(Robot task records)

-- start --

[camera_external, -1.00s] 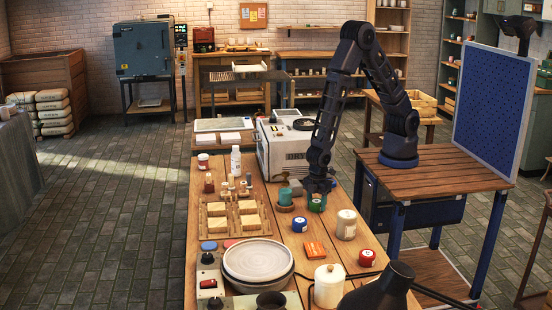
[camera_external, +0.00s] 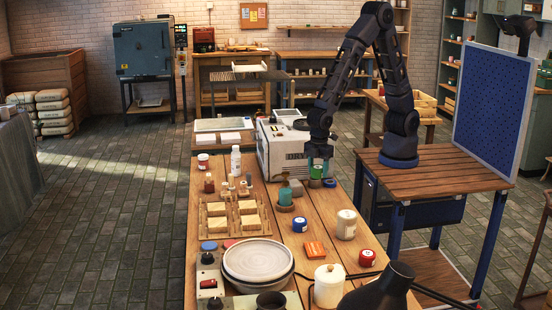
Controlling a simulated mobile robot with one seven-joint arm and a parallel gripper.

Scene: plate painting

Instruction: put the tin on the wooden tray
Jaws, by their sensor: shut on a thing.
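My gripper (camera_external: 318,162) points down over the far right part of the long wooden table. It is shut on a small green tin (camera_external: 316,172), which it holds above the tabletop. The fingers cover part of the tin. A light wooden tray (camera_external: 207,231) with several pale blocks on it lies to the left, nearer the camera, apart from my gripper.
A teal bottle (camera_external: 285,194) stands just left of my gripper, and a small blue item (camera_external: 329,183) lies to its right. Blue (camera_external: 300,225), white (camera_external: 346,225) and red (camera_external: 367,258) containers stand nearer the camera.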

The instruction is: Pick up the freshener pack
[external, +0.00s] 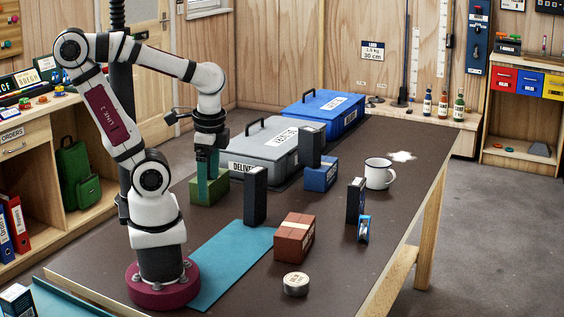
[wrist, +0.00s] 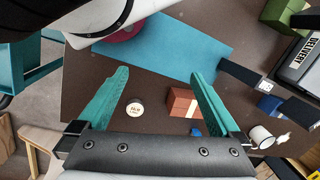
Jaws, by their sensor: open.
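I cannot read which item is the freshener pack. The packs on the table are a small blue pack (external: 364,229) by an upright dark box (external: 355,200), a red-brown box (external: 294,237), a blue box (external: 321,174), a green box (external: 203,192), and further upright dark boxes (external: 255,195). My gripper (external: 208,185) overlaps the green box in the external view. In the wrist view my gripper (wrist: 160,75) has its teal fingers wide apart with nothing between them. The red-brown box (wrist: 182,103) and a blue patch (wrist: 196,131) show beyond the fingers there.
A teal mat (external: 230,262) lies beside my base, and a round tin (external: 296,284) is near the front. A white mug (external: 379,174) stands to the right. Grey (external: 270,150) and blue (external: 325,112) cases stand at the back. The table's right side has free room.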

-- end --
-- start --

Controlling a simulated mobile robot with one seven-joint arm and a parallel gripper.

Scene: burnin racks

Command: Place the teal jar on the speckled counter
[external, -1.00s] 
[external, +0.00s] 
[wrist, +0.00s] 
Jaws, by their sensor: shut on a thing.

-- end --

### Problem details
Give the count of lines in the records that contain "Scene", and no other text.

### Exercise result
2